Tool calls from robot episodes
------------------------------------------------------------------------
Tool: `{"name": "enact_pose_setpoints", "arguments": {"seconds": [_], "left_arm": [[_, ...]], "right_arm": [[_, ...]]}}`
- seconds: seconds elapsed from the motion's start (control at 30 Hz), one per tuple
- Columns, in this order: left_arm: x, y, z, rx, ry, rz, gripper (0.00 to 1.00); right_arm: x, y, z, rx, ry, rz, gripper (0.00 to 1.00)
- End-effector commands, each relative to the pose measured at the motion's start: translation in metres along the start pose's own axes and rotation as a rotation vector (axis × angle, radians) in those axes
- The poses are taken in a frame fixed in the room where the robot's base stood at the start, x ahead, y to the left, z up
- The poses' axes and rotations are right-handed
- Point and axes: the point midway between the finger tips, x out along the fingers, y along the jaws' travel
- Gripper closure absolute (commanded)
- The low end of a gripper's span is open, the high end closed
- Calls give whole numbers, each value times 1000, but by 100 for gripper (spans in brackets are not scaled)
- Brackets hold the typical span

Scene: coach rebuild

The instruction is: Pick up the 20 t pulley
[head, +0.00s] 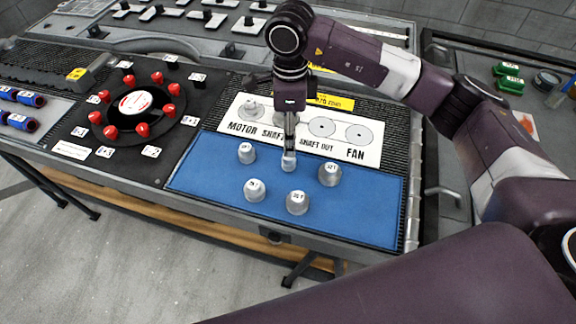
------------------------------------------------------------------------
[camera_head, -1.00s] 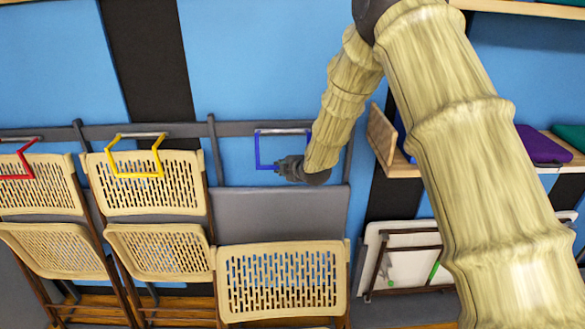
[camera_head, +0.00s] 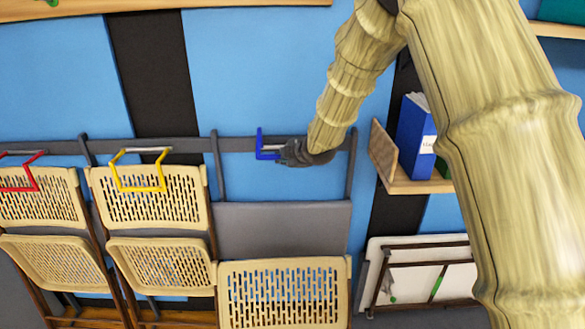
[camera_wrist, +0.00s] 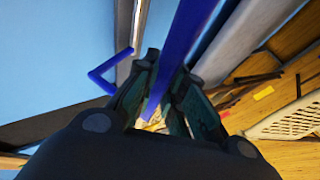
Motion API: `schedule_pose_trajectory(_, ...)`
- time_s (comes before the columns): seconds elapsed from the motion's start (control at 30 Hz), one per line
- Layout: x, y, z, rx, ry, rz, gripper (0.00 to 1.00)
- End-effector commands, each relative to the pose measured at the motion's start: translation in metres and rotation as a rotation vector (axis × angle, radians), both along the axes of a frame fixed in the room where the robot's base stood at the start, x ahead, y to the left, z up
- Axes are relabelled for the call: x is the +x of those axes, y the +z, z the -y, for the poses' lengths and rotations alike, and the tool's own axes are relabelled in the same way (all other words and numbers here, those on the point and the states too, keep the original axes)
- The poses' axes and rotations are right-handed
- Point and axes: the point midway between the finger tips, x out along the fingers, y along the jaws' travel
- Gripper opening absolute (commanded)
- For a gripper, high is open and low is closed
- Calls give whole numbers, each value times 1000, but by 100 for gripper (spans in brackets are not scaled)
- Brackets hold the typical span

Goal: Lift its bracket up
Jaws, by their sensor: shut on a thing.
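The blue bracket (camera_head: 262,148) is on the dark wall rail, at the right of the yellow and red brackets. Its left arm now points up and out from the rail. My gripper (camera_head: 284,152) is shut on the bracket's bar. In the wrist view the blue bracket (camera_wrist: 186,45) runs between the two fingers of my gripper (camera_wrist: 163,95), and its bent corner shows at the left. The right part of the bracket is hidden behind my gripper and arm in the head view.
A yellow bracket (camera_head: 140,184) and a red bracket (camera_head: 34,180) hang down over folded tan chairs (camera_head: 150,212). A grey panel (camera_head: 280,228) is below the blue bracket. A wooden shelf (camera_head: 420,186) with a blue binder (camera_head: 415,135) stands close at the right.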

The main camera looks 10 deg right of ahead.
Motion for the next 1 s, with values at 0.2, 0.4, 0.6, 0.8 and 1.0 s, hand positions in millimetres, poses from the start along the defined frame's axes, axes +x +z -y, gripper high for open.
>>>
------------------------------------------------------------------------
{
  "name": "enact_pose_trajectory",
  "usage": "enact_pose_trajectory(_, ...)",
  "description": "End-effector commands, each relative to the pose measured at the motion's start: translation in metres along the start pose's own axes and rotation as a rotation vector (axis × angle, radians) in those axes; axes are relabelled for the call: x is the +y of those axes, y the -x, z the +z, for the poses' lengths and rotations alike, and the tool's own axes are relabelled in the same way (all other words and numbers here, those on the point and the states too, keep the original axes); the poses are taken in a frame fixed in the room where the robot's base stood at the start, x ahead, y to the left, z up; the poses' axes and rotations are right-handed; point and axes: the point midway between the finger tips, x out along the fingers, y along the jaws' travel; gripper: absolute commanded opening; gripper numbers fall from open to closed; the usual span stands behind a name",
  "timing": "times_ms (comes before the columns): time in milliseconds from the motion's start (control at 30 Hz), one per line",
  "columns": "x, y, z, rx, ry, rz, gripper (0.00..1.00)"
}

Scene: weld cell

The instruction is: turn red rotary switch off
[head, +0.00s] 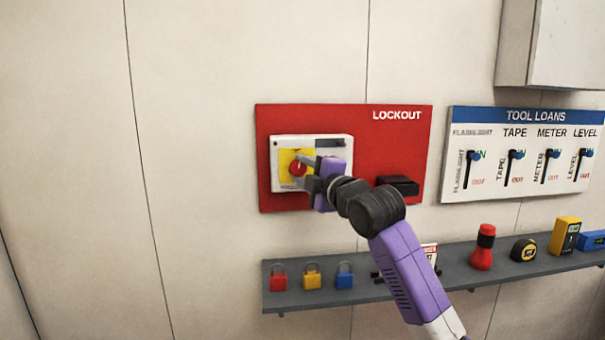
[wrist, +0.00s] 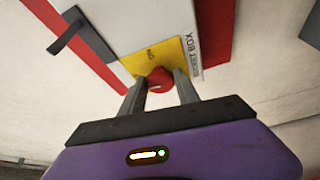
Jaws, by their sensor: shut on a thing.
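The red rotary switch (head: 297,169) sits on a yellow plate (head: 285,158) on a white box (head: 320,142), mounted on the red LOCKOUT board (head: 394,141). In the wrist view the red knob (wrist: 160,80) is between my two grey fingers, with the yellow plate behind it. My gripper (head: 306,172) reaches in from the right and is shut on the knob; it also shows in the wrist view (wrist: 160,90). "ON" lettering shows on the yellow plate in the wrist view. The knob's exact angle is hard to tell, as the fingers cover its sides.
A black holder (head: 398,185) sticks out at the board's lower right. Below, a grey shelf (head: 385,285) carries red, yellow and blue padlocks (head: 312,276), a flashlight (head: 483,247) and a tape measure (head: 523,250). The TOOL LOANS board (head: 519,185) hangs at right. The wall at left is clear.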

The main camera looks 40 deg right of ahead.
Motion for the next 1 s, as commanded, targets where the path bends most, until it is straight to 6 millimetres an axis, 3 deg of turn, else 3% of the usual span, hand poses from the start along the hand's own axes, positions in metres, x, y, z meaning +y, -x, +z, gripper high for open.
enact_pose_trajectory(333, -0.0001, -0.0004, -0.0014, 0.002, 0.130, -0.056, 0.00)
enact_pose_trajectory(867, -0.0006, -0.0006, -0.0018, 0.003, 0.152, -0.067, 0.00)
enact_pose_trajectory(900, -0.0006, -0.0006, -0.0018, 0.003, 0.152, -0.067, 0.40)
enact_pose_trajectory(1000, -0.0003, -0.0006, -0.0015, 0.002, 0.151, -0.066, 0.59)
------------------------------------------------------------------------
In the entries above, count every line containing the word "control". Write only the total.

3